Friday 4 May 2012

Ceux qui s'éveillent sont le cauchemard de ceux qui dorment encore

"Ceux qui s'éveillent sont le cauchemard de ceux qui dorment encore" —that's the writing on the wall.

Is the phrase an original coinage?  Is it a translation of a slogan from another language?  Is it just a re-wording of a statement that I ought to recognize (but that google doesn't reveal a trace of, in this particular iteration)?

I infer that this slogan appeared in multiple cities in Quebec (more-or-less simultaneously) during the student protests of 2012; however, it is entirely possible that it could have been hanging on the walls long before the protests, and that I (and only a few others so far) happened to notice it during this (relative) flurry of street-writing (in cities that are, admittedly, already crowded with graffiti).

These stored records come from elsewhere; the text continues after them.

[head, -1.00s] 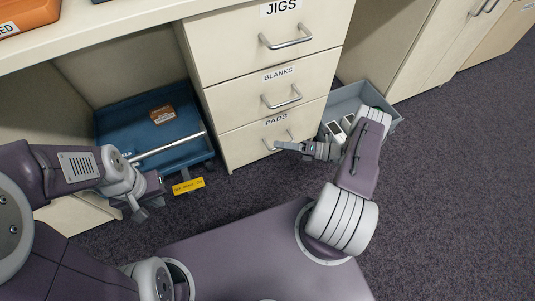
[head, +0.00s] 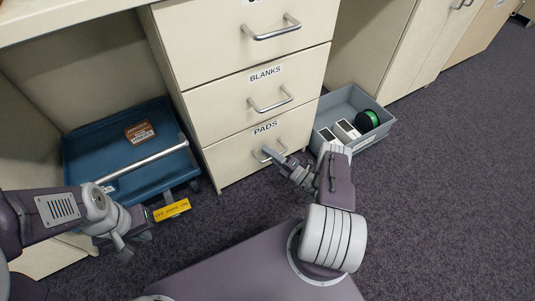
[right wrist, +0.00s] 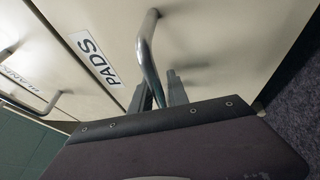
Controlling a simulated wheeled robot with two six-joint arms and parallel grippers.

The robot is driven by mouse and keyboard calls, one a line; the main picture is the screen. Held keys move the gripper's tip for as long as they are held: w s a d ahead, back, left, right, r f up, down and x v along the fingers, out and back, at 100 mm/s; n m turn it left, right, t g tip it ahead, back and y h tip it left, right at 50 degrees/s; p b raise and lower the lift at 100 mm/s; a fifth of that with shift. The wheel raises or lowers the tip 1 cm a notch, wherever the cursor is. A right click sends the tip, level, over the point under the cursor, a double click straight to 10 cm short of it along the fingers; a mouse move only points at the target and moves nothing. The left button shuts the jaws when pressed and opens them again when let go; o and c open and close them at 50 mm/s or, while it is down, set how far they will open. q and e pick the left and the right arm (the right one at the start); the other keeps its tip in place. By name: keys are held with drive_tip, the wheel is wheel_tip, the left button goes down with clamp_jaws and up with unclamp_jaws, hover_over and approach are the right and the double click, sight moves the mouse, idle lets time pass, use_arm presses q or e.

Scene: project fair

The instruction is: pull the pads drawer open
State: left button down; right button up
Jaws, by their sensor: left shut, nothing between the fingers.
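The pads drawer (head: 235,162) is the lowest drawer of the cream cabinet and looks flush with the front. Its metal bar handle (head: 263,156) is partly hidden by my right gripper (head: 277,162). In the right wrist view the PADS label (right wrist: 95,58) and the handle (right wrist: 147,45) are close. The right gripper's fingers (right wrist: 159,90) stand either side of the handle's end, with a slight gap; the gripper looks open around it. My left gripper (head: 132,238) is shut and empty, low at the left, apart from the cabinet.
The blanks drawer (head: 220,105) sits above, shut. A blue tray cart (head: 95,160) with a brown box (head: 140,131) and a push bar stands left, a yellow tag (head: 172,210) before it. A grey bin (head: 350,98) stands close right of the cabinet. Open carpet (head: 440,180) lies right.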

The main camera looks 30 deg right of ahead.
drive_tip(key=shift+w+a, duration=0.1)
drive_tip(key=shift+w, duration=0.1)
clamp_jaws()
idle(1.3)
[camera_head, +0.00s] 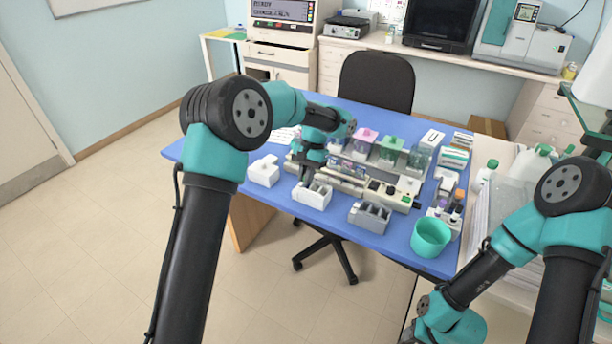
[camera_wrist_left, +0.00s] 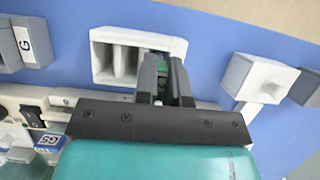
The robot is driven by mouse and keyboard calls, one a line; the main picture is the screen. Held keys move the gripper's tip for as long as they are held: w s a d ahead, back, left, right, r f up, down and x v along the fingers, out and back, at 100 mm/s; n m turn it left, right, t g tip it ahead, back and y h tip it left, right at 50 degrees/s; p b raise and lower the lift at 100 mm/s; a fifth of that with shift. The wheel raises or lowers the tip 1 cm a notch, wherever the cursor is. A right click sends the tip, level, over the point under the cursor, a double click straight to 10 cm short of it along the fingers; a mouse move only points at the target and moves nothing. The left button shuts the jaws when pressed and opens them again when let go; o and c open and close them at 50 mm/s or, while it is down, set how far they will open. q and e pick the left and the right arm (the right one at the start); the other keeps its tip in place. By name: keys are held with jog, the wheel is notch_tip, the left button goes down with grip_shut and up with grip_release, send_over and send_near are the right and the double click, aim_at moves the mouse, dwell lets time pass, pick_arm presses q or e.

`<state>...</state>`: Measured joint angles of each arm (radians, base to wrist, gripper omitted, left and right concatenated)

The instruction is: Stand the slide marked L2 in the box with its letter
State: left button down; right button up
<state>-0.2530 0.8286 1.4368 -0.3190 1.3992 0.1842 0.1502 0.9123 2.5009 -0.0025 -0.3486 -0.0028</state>
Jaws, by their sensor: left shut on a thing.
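My left gripper (camera_head: 308,180) is over the white slotted box (camera_head: 313,198) near the front edge of the blue table. In the left wrist view its fingers (camera_wrist_left: 166,88) are shut on a thin slide with a green end (camera_wrist_left: 179,74), mostly hidden between them. The fingertips are at one end of the white box (camera_wrist_left: 103,60), whose open slots show beside them. I cannot tell how deep the slide sits. No mark on the slide and no letter on this box is readable. The right gripper is out of view; only my right arm shows at lower right.
A grey slotted box (camera_head: 369,216), marked G in the left wrist view (camera_wrist_left: 33,42), stands beside the white box. A white block (camera_head: 263,172) is on the other side. A teal cup (camera_head: 431,238) stands at the right corner. Staining jars (camera_head: 390,150) stand behind.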

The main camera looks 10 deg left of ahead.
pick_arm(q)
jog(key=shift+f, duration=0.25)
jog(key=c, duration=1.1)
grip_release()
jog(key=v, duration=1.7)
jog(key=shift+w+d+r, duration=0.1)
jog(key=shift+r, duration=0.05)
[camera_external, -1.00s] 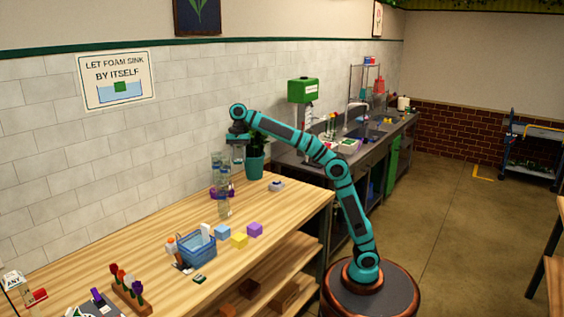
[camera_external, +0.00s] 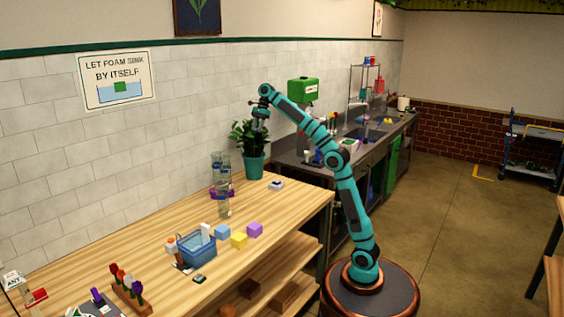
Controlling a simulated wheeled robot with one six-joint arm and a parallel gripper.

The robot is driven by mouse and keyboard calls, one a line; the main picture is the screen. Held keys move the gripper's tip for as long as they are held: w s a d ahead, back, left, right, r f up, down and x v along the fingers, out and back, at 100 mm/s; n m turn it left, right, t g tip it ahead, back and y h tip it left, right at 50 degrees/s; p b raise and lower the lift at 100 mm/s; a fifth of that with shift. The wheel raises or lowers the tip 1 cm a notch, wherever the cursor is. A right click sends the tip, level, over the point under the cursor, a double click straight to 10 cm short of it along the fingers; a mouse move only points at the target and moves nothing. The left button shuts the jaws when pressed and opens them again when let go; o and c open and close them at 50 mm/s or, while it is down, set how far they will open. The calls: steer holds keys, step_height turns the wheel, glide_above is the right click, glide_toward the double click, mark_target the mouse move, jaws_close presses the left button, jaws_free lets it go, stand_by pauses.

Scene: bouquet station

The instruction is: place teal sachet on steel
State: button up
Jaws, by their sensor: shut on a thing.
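My gripper (camera_external: 260,126) is raised in front of the green plant, left of the sink counter. It is shut on a small thing, most likely the teal sachet, but the thing is too small and dark here to make out its colour or shape. The steel counter (camera_external: 291,159) with the sink runs along the wall to the right of the wooden table. My gripper is above its near left end and apart from it.
A potted plant (camera_external: 254,166) stands at the table's far end, behind my gripper. Stacked glasses (camera_external: 222,185) and a blue basket (camera_external: 197,248) stand on the wooden table (camera_external: 288,205). A green dispenser (camera_external: 303,91) is on the wall.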

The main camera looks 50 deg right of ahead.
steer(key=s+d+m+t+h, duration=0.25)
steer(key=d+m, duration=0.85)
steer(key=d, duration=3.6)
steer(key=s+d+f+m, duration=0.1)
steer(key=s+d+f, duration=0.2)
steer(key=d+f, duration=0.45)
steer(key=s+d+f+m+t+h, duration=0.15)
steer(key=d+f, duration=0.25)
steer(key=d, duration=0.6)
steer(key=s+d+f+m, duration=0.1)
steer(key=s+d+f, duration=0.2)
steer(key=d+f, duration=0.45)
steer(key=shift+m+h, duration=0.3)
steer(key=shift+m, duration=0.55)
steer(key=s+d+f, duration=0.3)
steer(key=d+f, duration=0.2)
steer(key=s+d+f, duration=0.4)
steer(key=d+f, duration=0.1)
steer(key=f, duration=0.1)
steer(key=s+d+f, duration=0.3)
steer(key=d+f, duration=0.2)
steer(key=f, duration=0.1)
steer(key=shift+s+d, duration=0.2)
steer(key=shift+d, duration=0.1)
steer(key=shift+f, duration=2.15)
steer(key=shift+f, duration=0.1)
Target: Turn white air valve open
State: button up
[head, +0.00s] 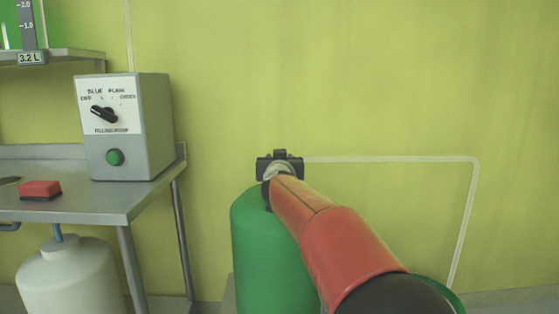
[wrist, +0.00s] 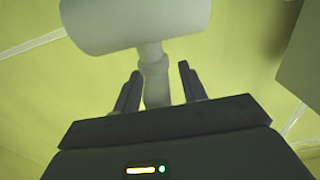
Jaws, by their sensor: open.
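The white air valve shows in the wrist view as a pale, wide cylindrical head (wrist: 135,22) on a narrower stem (wrist: 154,78). My gripper (wrist: 160,68) is open, with one dark finger on each side of the stem in the picture. Gaps show between the fingers and the stem, so neither visibly touches it. I cannot tell how deep the stem sits between the fingers. In the head view my gripper (head: 280,156) is at the end of my orange arm, over the top of a green tank (head: 262,250). The valve is hidden there behind my gripper and wrist.
A pale pipe (head: 400,159) runs along the yellow-green wall to the right, then bends down. A metal table (head: 90,200) at left holds a grey control box (head: 155,125) and a red block (head: 41,189). A white vessel (head: 70,280) stands below it.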

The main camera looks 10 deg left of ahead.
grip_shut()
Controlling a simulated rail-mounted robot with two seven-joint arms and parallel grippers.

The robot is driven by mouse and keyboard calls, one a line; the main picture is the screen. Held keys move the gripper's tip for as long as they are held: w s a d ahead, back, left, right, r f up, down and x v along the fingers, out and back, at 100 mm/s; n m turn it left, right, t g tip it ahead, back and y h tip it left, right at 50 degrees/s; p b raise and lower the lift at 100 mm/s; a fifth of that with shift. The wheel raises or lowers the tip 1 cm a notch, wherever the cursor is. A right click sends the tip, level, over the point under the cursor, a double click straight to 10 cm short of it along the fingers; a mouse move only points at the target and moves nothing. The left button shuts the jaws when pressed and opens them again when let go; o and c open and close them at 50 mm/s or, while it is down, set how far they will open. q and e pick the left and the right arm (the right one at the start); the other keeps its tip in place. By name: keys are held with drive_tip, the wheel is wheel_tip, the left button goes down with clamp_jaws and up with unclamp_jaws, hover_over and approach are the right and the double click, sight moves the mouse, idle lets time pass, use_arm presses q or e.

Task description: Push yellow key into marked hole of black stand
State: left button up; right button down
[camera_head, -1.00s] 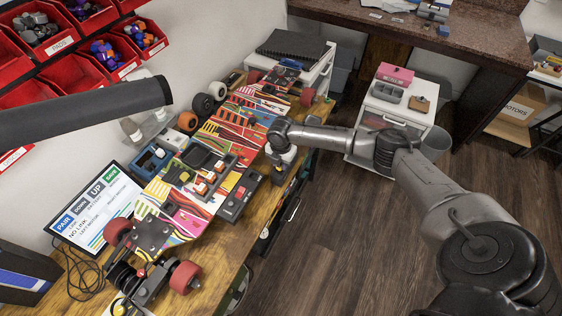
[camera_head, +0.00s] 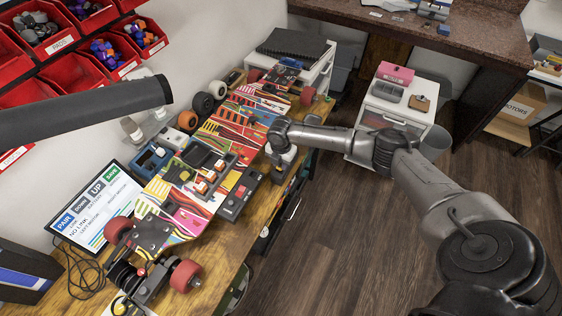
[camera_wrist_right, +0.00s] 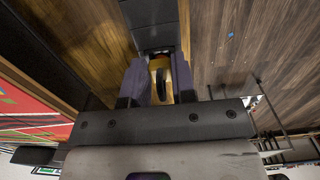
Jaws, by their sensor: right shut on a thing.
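In the right wrist view, my right gripper (camera_wrist_right: 160,84) is shut on a yellow piece (camera_wrist_right: 180,68), which I take for the yellow key. A dark oval shows on or in front of it. A black block (camera_wrist_right: 152,22), likely the black stand, lies just beyond the fingertips; I cannot tell whether the key touches it. No marked hole can be made out. In the head view, my right gripper (camera_head: 281,162) points down at the bench's right edge, and its fingertips and the key are hidden. My left gripper is out of view; only a dark left arm link shows.
A colourful skateboard deck (camera_head: 222,132) with red wheels lies along the wooden bench (camera_head: 208,262). A black box with a red button (camera_head: 238,195) sits near the right gripper. A screen (camera_head: 92,212) reads "NO LINK". Open floor (camera_head: 335,240) lies to the right.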

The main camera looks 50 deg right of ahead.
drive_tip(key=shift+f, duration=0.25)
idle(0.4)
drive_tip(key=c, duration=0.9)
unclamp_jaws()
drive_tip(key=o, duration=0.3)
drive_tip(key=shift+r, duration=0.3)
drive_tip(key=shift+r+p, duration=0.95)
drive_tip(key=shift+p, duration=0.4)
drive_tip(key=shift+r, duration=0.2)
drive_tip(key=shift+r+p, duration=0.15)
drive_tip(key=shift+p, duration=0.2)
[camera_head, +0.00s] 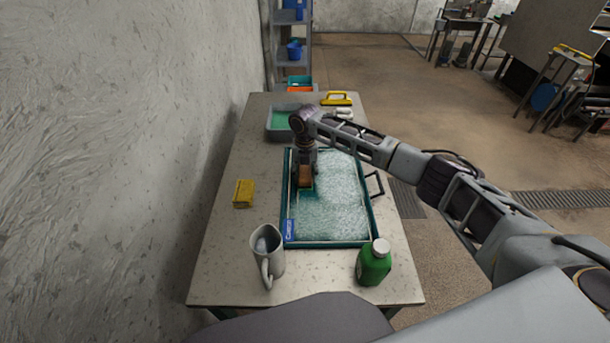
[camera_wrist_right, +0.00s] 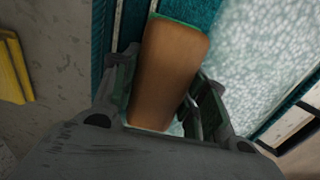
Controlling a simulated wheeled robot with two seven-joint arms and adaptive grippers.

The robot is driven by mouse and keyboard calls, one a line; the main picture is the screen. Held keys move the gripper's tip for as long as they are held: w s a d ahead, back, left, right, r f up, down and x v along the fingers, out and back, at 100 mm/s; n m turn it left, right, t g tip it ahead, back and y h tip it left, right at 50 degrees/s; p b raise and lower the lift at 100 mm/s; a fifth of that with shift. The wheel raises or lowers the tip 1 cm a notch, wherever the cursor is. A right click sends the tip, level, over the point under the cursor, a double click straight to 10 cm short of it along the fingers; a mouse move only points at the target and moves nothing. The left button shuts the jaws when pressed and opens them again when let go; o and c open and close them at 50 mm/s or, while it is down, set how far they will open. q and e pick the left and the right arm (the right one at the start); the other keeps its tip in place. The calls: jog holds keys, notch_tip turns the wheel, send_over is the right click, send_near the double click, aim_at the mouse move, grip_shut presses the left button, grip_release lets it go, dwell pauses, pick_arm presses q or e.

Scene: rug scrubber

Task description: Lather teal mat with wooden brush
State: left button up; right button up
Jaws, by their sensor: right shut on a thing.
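The teal mat (camera_head: 335,215) lies in a teal-edged tray on the table, and white lather covers most of it. Its left strip and a patch near the brush look bare teal. The wooden brush (camera_head: 305,176) is at the mat's left side; its brown back fills the middle of the right wrist view (camera_wrist_right: 168,72). My right gripper (camera_head: 304,164) is shut on the brush, with a finger on each side of it in the right wrist view (camera_wrist_right: 160,95). The bristles are hidden, so I cannot tell how firmly they touch the mat. My left gripper is not in view.
A yellow sponge (camera_head: 243,193) lies left of the tray. A grey pitcher (camera_head: 267,255) and a green bottle (camera_head: 373,264) stand at the near edge. A grey basin with green contents (camera_head: 279,122) and a yellow-handled brush (camera_head: 336,99) are at the far end.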

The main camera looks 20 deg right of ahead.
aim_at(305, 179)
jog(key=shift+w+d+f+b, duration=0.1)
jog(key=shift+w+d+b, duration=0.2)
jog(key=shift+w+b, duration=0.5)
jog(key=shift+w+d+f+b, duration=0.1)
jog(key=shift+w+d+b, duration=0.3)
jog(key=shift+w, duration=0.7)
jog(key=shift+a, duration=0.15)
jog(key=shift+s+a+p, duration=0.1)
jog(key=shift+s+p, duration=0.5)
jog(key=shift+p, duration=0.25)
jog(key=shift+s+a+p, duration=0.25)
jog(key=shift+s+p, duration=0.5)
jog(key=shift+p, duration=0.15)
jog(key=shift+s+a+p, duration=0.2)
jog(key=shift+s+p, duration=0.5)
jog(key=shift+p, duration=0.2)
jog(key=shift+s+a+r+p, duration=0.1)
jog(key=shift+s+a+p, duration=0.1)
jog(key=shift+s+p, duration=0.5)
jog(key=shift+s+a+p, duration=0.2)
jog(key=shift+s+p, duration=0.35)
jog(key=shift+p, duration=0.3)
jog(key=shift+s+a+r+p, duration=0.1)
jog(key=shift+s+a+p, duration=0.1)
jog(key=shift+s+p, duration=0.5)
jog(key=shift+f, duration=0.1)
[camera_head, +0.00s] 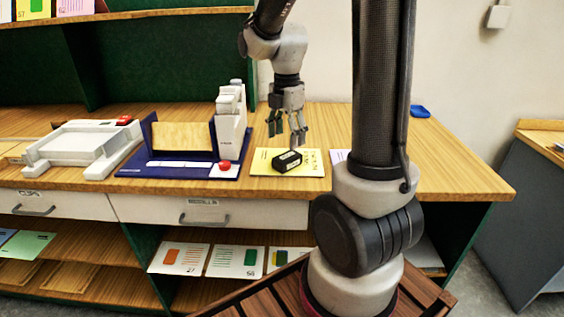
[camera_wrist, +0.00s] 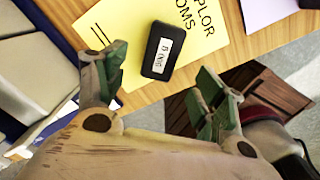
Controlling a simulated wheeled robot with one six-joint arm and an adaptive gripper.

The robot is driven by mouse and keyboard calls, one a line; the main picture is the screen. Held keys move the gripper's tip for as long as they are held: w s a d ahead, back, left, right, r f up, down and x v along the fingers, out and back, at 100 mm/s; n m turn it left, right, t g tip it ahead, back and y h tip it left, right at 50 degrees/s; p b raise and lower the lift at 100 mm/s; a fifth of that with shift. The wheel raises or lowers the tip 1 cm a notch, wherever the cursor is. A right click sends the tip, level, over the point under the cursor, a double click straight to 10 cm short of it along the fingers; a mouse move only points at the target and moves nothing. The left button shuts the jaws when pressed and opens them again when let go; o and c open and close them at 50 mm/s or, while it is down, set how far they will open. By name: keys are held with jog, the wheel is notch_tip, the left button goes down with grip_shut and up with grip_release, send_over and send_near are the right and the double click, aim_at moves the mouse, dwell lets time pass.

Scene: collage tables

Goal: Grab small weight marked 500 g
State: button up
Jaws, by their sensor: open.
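A small black block with a white label (camera_head: 287,161), which looks like the weight, lies on a yellow printed card (camera_head: 262,166) on the wooden table. It also shows in the wrist view (camera_wrist: 161,50), where the label's marking is too blurred to read surely. My gripper (camera_head: 286,133) is open and empty, above and slightly behind the block in the head view. In the wrist view my gripper (camera_wrist: 162,82) has its two green-grey fingers apart, with the block just beyond the gap between them. I see no contact with the block.
A dark blue device with a wooden panel and red button (camera_head: 183,148) stands left of the card. A white tray-like machine (camera_head: 78,146) is farther left. A pale purple sheet (camera_wrist: 268,12) lies right of the card. The table's front edge is close; the right tabletop is mostly clear.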

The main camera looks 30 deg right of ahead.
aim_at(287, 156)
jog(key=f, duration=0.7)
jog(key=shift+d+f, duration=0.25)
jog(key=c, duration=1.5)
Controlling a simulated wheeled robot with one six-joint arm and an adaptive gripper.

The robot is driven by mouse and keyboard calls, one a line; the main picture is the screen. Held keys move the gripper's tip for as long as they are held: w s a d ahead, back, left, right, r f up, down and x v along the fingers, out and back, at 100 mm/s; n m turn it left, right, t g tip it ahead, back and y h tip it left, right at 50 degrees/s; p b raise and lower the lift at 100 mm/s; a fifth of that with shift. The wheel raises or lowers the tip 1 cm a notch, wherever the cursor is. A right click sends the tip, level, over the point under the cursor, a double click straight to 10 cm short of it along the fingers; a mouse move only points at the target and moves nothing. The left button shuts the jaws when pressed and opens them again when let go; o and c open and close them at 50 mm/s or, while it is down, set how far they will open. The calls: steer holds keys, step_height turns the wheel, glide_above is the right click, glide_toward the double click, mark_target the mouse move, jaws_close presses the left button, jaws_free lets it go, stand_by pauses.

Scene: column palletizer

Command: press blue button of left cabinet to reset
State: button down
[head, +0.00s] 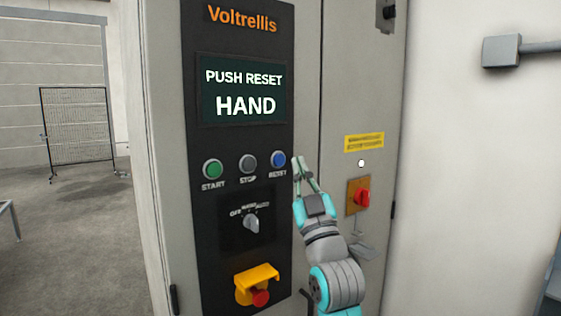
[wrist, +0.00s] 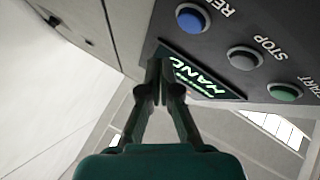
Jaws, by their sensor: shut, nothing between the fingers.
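The cabinet's black control panel (head: 222,145) carries a screen (head: 243,90) reading "PUSH RESET HAND". Below it sit a green START button (head: 212,168), a grey STOP button (head: 247,162) and the blue RESET button (head: 279,160). My gripper (head: 297,162) is shut and empty, just right of the blue button in the head view. In the wrist view, the gripper (wrist: 161,66) points up toward the panel, and the blue button (wrist: 192,19) lies beyond and right of its fingertips. I see no clear contact; the gap to the panel is hard to judge.
Under the buttons are a selector knob (head: 251,222) and a red emergency stop (head: 260,297) with a yellow guard (head: 257,277). A red rotary switch (head: 362,198) is on the right door. A mesh fence (head: 77,125) stands far left; floor there is open.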

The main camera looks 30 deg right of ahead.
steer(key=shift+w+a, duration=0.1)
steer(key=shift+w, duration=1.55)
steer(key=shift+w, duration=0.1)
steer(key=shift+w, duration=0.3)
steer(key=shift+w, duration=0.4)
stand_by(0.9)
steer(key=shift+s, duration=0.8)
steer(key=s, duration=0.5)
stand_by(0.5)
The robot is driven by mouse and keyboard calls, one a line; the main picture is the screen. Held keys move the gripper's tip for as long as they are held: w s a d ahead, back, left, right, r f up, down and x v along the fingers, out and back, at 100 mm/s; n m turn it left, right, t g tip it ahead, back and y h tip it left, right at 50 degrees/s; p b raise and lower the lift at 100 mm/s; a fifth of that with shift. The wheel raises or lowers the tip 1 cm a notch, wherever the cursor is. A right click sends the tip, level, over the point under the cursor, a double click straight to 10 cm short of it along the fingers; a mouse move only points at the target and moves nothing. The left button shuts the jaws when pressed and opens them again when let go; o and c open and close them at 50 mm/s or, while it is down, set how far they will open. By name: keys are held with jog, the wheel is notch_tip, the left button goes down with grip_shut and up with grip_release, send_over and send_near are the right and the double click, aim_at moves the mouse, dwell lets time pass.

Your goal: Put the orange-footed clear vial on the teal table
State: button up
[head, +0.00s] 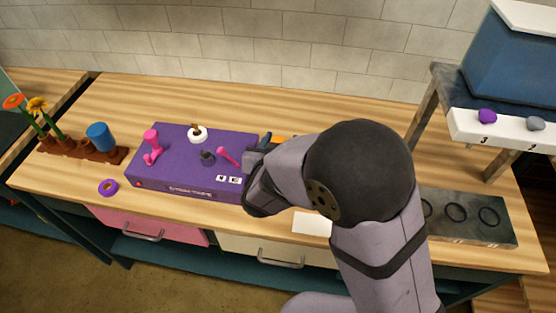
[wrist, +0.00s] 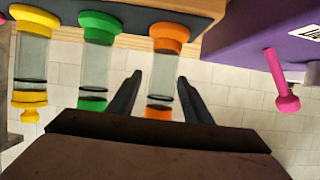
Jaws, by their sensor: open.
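In the wrist view the clear vial (wrist: 165,72) has an orange end at top and bottom and a dark ring near its lower end. It lies between the two fingers of my open gripper (wrist: 160,76); I cannot tell whether they touch it. In the head view my gripper (head: 264,142) is just right of the purple box, and the arm hides most of the vial's place. A teal surface shows only as a sliver at the far left edge (head: 4,83); I cannot tell whether it is the teal table.
A green-ended vial (wrist: 96,65) and a yellow-ended vial (wrist: 31,60) stand beside it. The purple box (head: 180,178) carries pink tools. A brown rack (head: 112,156) with flowers and a blue cup (head: 99,136) is at left. A dark plate with rings (head: 470,232) is at right.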

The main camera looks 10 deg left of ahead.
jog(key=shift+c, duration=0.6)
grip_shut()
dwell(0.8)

I suppose the possibility that the slogan was present (but more easily ignored) prior to the protests is appealing; so too is the notion that it could be a translation from any of a dozen traditions that spring to mind; however, both first and last you're left to wonder whether or not it might be a turn of phrase borrowed from one of the many historical figures who led (or preached in favor of) mass murder.  The trouble with an unattributed quotation is precisely this: it could be that a Québécois teenager came up with it in 2012, but, then again, it could be yet another echo of one of the 20th century's dictators reiterated (with or without irony) by another generation, in another language (either with new aspirations or the same old ones as before).

Graffiti needs footnotes.


(Above, the same phrase as written in Montreal, as turned up by Tumblr: note the revision of the spelling from cauchemard to cauchemar; perhaps the "d" in the original of both inscriptions is a clue to the first language of the author?  "Ceux qui s'éveillent sont le cauchemar de ceux qui dorment encore").